Former Bridgecorp director Gary Urwin, who pleaded guilty to 10 charges of misleading investors, has today been sentenced to two years in prison.
Although Urwin's lawyer, David Reece had pushed for a sentence of home detention, Justice Pamela Andrews said this would not be appropriate.
The 62-year-old accountant originally went to trial with fellow Bridgecorp directors Rod Petricevic, Rob Roest and Peter Steigrad, but then changed his plea to guilty.
These men were convicted of misleading investors in Bridgecorp's offer documents last month and are awaiting sentence.
Justice Andrews said Urwin was likely to have known about Bridgecorp's deteriorating financial health and that the company missed payments to investors before it collapsed owing $459 million.
"You were either grossly negligent or were likely to have knowledge of Bridgecorp's negative liquidity position and that it had missed payments of interest or principal," she said.
The judge referenced four victim impact statements from out-of-pocket Bridgecorp investors, who lost between $10,000 and $2 million each.
"Whatever their loss was, it was money they could not afford to lose. They have all been severely affected," Justice Andrews said.
The judge also said the former director had knowledge of both sides of the "Barcroft transaction", a related-party deal between Bridgecorp and a company which Urwin had interests in.
Despite the ties between the two companies, the transaction was labeled as unrelated in Bridgecorp's offer documents.
The judge said this "masked the true level of related party lending" at Bridgecorp and inflated the failed finance company's profits.
Justice Andrew said Urwin was in a different position to former Bridgecorp chairman Bruce Davidson, who was sentenced to nine months' home detention in October last year and ordered to pay $500,000 reparations and perform 200 hours of community work.
In comparing Urwin's position to other finance company directors who have been before the courts, Justice Andrews said she could not accept that Urwin's level of culpability was "significantly less" than former Nathans Finance bosses.
Three former Nathans' directors - Kenneth (Roger) Moses, Mervyn Doolan and Donald Young - were found guilty last year of making untrue statements in the company's registered prospectus and investment statement dated December 13, 2006.
Moses was sentenced to two years and two months' jail and ordered to pay $425,000 in reparations.
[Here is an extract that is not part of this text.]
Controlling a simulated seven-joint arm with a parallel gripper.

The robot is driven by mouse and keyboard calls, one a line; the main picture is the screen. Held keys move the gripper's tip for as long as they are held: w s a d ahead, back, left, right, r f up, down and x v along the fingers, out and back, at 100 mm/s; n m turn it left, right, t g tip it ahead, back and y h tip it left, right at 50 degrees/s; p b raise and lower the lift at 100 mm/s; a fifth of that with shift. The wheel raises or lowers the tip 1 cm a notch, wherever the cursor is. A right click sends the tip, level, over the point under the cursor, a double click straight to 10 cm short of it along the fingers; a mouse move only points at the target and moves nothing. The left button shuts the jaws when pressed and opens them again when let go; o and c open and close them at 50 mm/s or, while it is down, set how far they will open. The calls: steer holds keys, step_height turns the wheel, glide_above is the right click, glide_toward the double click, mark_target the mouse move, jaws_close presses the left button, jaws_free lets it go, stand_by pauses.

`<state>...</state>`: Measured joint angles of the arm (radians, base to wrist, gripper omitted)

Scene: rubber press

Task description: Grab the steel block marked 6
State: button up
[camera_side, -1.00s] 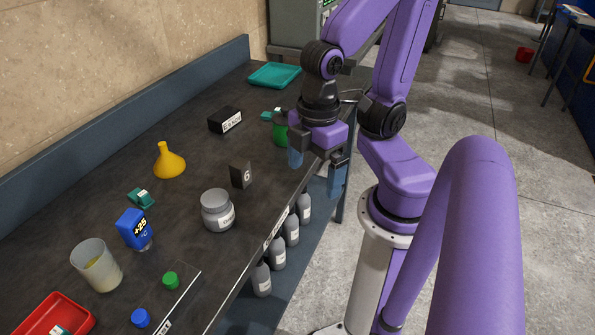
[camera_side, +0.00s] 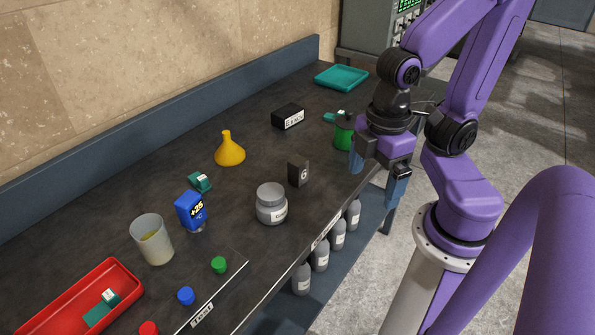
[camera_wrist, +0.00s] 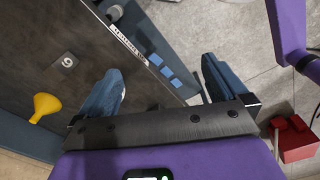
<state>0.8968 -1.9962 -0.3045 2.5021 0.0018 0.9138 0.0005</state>
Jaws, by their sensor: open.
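The steel block marked 6 (camera_side: 299,173) is a small dark upright block with a white number on its face. It stands on the dark bench top near the middle, behind and right of a grey jar. In the wrist view its numbered face (camera_wrist: 68,61) shows at the left, outside the fingers. My gripper (camera_side: 376,174) is open and empty, with its blue fingers pointing down at the bench's front edge, right of the block and apart from it. In the wrist view the two fingers (camera_wrist: 163,85) are spread wide, with the bench edge between them.
The grey jar (camera_side: 271,204) stands close to the block. A green container (camera_side: 343,138) is just left of my gripper. Grey bottles (camera_side: 320,255) sit on the shelf below.

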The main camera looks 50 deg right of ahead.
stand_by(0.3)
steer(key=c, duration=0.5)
Doolan was sentenced to two years and four months' jail and ordered to pay $150,000.
Young was sentenced to nine months' home detention plus 300 hours of community work and reparations of $310,000.
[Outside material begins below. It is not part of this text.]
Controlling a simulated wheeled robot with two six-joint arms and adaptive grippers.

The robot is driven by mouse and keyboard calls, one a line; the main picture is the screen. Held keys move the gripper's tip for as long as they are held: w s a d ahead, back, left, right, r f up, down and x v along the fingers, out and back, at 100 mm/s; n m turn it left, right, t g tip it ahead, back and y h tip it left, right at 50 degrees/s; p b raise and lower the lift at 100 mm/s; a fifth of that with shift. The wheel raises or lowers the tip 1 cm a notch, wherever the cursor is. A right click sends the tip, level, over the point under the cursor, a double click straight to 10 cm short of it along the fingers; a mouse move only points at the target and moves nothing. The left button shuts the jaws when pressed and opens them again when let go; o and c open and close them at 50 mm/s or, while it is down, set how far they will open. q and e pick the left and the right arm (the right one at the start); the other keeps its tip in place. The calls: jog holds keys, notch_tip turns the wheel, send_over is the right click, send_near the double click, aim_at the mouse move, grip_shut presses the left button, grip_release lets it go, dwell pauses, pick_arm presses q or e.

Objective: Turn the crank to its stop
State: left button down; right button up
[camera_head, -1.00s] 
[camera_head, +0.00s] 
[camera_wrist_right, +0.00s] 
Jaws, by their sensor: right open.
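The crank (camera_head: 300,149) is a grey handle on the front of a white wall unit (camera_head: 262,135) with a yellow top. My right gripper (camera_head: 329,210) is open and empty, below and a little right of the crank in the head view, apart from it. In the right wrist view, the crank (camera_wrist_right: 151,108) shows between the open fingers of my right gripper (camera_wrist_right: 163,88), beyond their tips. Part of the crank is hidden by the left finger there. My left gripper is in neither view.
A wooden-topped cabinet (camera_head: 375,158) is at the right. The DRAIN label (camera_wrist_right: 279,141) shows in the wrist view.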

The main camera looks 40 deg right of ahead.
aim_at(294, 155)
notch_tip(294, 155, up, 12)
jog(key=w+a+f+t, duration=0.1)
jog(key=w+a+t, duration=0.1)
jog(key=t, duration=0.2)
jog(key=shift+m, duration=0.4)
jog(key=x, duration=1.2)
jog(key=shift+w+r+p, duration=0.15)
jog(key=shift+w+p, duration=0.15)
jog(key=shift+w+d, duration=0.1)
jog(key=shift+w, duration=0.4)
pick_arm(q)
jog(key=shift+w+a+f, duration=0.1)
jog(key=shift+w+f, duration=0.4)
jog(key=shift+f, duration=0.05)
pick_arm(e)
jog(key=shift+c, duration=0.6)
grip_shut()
Another former Nathans' director, John Hotchin - who pleaded guilty to Securities Act charges and gave evidence in the Crown's case - was sentenced to 11 months' home detention, 200 hours' community work and ordered to pay $200,000 in reparations.
Justice Andrews said she did not accept last month's situation of four Lombard Finance directors - who all escaped jail terms during their sentencing last month - was comparable to Urwin's case.
In his submissions to the court, Crown lawyer Brian Dickey argued was more culpable than Davidson and was "influential in misleading investors to prop up his own economic interests".
Dickey said Urwin had not shown genuine remorse and although pleaded guilty, this was only on the eve of the trial and as such, the former director should only receive a very limited discount for this.
Dickey submitted that an appropriate sentencing start point was four years jail.
On the other hand, Reece said Urwin was being portrayed as an ogre and there was no evidence to suggest he was intentionally trying to deceive investors.
"He was a committed worker trying to make profits on behalf of the company, which had been a successful venture on his behalf for many years prior."
Reece said Urwin had good standing in the business community and no prior convictions.
Urwin could not pay reparations because he had "lost everything" following Bridgecorp's failure and a subsequent domestic split up, his lawyer said.
"If he could, he would offer any amount to underline his genuine remorse," Reece said.
Reece submitted that an appropriate sentencing starting point was 18 months to two years' imprisonment.
In delivering the sentence, Justice Andrews said an appropriate starting point was three years and three months jail.
After a discount for previous good character and guilty plea, Urwin was sentenced to two years in jail.
"I do not accept that you were let down by poor financial or legal advice....directors are required to exercise judgement and to test the competence of management," Justice Andrews said.
When delivering his verdict in the Petricevic, Roest and Steigrad case, Justice Geoffrey Venning said it was inevitable that Roest and Petricevic would face jail time. Petricevic will be sentenced on April 26th and Roest on May 18. Both are in custody.
After sentencing, Petricevic and Roest are due to appear in court together again in September on criminal charges brought by the Serious Fraud Office.